日本語教育の推進に関する法律案の改訂版が公開
投稿日: 2018/12/06 15:50:01
この12月3日に日本語教育推進連盟の総会が開かれ、「日本語教育推進法案」の改定案が承認されました。その改定案が公開されたのでお知らせします。
(12月3日付「にほんごぷらっと」記事)
http://www.nihongoplat.org/2018/12/03/日本語教育推進議員連盟が日本語教育推進法案を/
改定案(「にほんごぷらっと」サイト上に掲載)
http://www.nihongoplat.org/pdf/20181203_nihongokyoiku_susin_an-2.pdf
全文は上のURLの通りですが、私たちが要請運動の要としていた第3条2節19条の「海外における邦人の子等に対する日本語教育」の案文が次のように改定されたのでどうぞご確認下さい。
原案
「国は、在留邦人の子等を対象とする日本語教育の充実、支援体制の整備、その他の必要な施策を講ずるものとすること。

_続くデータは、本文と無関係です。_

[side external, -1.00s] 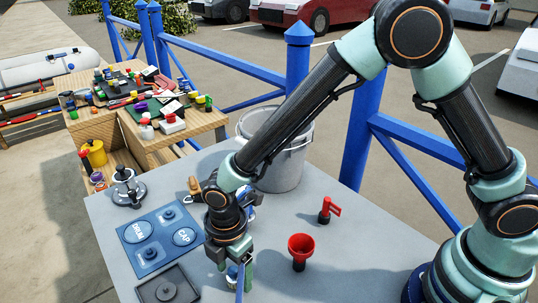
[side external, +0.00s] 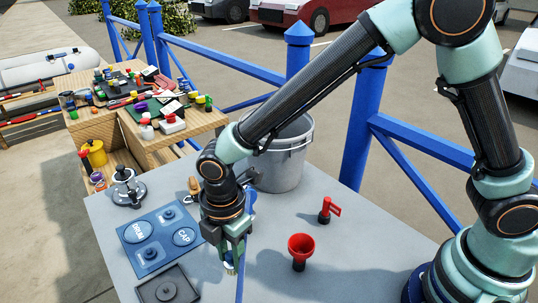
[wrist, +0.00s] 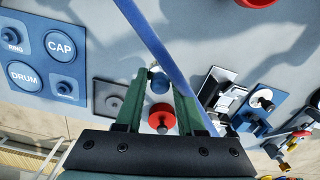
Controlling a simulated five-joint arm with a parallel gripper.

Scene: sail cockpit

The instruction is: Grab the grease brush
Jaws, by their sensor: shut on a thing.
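My gripper (side external: 232,258) is over the front part of the grey table, pointing down. In the wrist view its two green fingers (wrist: 158,78) close in on a slim object, taken to be the grease brush (wrist: 162,118). Its red top shows between the fingers and a blue part lies near the fingertips. In the side view a small yellowish tip of the brush (side external: 231,269) shows just below the fingers; the rest is hidden by them. I cannot tell how far the tip is from the table.
A red funnel (side external: 301,246) and a red-handled part (side external: 328,210) stand right of the gripper. A blue board marked DRUM and CAP (side external: 158,262) and a dark tray (side external: 187,272) lie left. A grey bucket (side external: 285,165) stands behind. A thin blue strip (side external: 240,287) runs beside the gripper.

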」
改定後
「国は、海外に在住する邦人の子、海外に移住した邦人の子孫等に対する日本語教育の充実を図るため、これらの者に対する日本語教育を支援する体制の整備その他の必要な施策を講ずるものとする。」
これは、当初の案で「在留邦人の子等」と、いわゆる駐在員の子供たちと一括りにされていた、永住者の子供たちの存在を改めて明記し、「支援する体制の整備、その他の必要な施策を講ずる」ということを明らかにした文言であり、「継承語教育」という言葉を入れていた私たちの要請文の通りではありませんが、このような結果を得たことは、私たちの署名運動の大きな成果だと思いました。ご苦労の上に署名活動を盛り上げて下さった皆様にまずお伝えさせて頂きます。
これからは、この「邦人の子孫等」が、すでに政府支援の対象になっている戦前に渡航された日系人とは異なる、現在家庭で日本語を使っている新しい渡航者の子供たちであり、その国籍も多様であることを強調しつつ、「支援体制」の枠組み設定に繋がるよう、お互いに働きかけを続けていきたいですね。
この法案の国会への上程ですが、総会に参加された人によると、閉会の迫った現在の臨時国会への上程は難しく、年頭の通常国会に持ち越されるということです。
今回の日本語議連の総会の動画が近く「ぷらっと」に掲載されるとのことで、それを見ると議論の過程が分かると思いますが、法案が国会を通過するまで、これからもしっかりと見守っていきましょう。
もう一つ、嬉しいお知らせですが、中島和子先生を中心に「バイリンガルマルチリンガル子供ネット」(BMCN)の先生方が国内における外国人就労者の子供達への母語教育の支援と、在外の子供達への母語教育(継承語教育)の支援の要請を合わせて行って下さっていましたが、そのうちの国内の就労者の子供達への支援についても、改定された法案には次のような案文が追加されました。
(第1章第3条7)「日本語教育の推進は、我が国に居住する幼児期及び学齢期にある外国人等の家庭における教育等において使用される言語の重要性に配慮して行われなければならない」
この「幼児期から学齢期にかけて家庭で使われる言語への配慮」はまさに在外の私たちの運動とも通じるものであり、理念法と言われるこの法案に、このような一文が盛り込まれたことは、大きな成果だったと思います。各方面の皆様のご尽力に心からのお礼をお伝えし、報告とさせて頂きます。
今後は上記のように法案の国会上程から通過、そしてその後には、しっかりとした実施の道が開かれるよう、見守っていきたいですね。
これからもどうぞよろしくお願いします。